■ Stated task ■
From the listing below, pick out each line with the word "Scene".

>> begin Data lines

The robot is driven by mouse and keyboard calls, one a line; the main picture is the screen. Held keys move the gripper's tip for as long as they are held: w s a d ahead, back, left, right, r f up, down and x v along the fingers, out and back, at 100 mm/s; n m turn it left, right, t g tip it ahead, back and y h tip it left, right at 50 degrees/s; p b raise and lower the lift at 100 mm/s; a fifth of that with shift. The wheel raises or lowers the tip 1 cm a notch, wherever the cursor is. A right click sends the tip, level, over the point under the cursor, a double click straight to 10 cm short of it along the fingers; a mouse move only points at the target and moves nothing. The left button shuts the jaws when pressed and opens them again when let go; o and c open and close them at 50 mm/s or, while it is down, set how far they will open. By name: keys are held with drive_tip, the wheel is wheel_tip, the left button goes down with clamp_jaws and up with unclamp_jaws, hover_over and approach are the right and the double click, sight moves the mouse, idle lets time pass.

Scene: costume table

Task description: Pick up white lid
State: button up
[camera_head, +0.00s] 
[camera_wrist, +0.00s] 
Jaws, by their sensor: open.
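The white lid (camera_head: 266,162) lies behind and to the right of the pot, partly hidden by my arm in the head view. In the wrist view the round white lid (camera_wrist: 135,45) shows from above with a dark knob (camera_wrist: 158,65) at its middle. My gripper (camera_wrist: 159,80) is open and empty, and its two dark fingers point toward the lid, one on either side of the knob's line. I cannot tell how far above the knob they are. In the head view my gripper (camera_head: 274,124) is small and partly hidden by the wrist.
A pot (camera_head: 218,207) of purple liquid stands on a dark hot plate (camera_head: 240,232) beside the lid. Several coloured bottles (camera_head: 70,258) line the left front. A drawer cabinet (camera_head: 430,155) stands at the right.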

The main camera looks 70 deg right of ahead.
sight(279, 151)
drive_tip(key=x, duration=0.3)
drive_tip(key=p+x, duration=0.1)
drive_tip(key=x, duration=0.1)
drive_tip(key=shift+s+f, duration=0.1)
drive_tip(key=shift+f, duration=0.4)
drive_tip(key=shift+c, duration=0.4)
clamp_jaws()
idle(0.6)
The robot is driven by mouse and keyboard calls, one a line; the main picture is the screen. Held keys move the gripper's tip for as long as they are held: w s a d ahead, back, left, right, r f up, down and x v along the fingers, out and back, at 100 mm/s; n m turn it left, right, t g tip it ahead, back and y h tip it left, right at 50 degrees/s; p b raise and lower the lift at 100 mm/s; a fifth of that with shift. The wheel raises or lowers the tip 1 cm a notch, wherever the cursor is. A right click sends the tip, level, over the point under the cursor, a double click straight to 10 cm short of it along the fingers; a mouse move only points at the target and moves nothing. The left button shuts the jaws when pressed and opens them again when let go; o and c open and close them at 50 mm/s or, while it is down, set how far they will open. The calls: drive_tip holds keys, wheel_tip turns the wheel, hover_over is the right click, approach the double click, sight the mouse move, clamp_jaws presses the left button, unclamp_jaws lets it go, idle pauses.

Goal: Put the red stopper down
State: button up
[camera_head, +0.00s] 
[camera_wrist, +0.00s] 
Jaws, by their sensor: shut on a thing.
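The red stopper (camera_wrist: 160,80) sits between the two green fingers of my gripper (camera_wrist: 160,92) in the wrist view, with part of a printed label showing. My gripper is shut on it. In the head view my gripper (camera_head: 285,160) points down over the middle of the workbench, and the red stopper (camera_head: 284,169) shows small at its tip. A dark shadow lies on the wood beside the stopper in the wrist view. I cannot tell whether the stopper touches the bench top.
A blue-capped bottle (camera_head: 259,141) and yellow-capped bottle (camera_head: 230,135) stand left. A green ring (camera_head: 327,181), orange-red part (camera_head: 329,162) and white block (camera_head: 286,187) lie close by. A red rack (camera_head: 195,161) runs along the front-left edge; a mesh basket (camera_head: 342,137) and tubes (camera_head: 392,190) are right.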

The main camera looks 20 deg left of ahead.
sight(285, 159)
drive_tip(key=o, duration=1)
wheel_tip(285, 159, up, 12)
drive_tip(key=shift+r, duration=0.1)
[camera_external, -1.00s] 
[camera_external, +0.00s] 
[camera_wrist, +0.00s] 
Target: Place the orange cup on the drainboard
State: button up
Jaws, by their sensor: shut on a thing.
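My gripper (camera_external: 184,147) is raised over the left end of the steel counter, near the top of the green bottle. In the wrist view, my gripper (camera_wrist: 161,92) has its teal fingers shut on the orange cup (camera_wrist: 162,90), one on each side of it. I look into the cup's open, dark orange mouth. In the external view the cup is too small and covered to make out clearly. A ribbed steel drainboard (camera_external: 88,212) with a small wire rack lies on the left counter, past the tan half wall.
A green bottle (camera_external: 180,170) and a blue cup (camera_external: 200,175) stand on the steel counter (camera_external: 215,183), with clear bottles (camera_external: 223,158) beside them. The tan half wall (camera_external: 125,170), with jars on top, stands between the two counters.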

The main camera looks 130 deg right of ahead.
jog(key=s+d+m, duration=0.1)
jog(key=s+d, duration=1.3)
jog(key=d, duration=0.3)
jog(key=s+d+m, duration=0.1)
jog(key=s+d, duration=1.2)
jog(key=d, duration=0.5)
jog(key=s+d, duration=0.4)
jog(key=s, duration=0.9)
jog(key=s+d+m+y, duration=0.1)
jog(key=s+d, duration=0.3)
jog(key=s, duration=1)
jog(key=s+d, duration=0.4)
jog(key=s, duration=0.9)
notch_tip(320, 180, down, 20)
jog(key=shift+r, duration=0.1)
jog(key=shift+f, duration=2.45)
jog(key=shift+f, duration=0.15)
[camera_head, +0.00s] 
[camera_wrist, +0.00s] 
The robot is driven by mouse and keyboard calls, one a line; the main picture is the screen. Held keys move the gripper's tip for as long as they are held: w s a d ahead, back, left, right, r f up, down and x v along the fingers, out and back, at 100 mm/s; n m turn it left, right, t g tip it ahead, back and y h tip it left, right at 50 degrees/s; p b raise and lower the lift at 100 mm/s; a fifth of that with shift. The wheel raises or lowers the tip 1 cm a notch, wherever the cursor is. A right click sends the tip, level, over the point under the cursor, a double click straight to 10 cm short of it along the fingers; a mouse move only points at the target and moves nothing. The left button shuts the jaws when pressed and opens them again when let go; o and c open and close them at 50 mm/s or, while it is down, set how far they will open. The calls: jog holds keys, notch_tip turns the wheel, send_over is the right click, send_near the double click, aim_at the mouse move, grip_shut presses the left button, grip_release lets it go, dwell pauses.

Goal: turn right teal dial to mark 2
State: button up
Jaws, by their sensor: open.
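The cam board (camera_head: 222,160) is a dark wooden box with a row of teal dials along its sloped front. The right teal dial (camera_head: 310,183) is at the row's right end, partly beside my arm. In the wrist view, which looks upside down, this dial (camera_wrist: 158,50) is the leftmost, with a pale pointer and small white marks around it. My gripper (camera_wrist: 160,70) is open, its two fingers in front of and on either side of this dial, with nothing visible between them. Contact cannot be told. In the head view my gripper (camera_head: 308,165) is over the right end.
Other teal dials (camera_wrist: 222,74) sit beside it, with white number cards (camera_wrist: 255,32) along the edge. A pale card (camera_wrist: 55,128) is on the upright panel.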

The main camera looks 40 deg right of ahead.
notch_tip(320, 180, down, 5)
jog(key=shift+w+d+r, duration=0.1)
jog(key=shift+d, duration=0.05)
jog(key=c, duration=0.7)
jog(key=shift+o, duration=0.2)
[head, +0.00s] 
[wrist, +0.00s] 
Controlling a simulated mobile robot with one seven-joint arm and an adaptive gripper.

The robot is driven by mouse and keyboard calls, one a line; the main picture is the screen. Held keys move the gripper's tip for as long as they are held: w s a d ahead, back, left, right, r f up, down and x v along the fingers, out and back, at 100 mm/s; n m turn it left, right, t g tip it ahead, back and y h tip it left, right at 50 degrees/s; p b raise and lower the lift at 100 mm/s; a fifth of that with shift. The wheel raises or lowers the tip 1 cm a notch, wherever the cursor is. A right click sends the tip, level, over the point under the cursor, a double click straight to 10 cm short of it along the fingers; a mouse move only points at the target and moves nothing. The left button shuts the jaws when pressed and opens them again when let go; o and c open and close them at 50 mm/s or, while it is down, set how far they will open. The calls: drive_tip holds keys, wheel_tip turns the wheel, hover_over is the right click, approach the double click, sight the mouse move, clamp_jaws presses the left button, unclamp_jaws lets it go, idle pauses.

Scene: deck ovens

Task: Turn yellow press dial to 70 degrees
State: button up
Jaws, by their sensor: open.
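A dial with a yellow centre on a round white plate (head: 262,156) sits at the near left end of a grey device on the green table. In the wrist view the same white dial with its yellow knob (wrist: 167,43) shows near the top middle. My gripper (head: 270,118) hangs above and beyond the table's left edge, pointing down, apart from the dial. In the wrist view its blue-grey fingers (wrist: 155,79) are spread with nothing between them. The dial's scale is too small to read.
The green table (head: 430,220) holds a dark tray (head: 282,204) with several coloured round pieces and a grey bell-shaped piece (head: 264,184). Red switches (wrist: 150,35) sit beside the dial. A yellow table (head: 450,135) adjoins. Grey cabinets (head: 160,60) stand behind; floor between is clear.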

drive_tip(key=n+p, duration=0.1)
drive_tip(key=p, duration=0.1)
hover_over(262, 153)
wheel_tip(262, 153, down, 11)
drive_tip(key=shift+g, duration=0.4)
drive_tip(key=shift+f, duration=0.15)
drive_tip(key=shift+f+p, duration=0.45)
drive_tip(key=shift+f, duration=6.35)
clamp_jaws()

>> end Data lines

■ Task solution ■
Scene: costume table
Scene: deck ovens

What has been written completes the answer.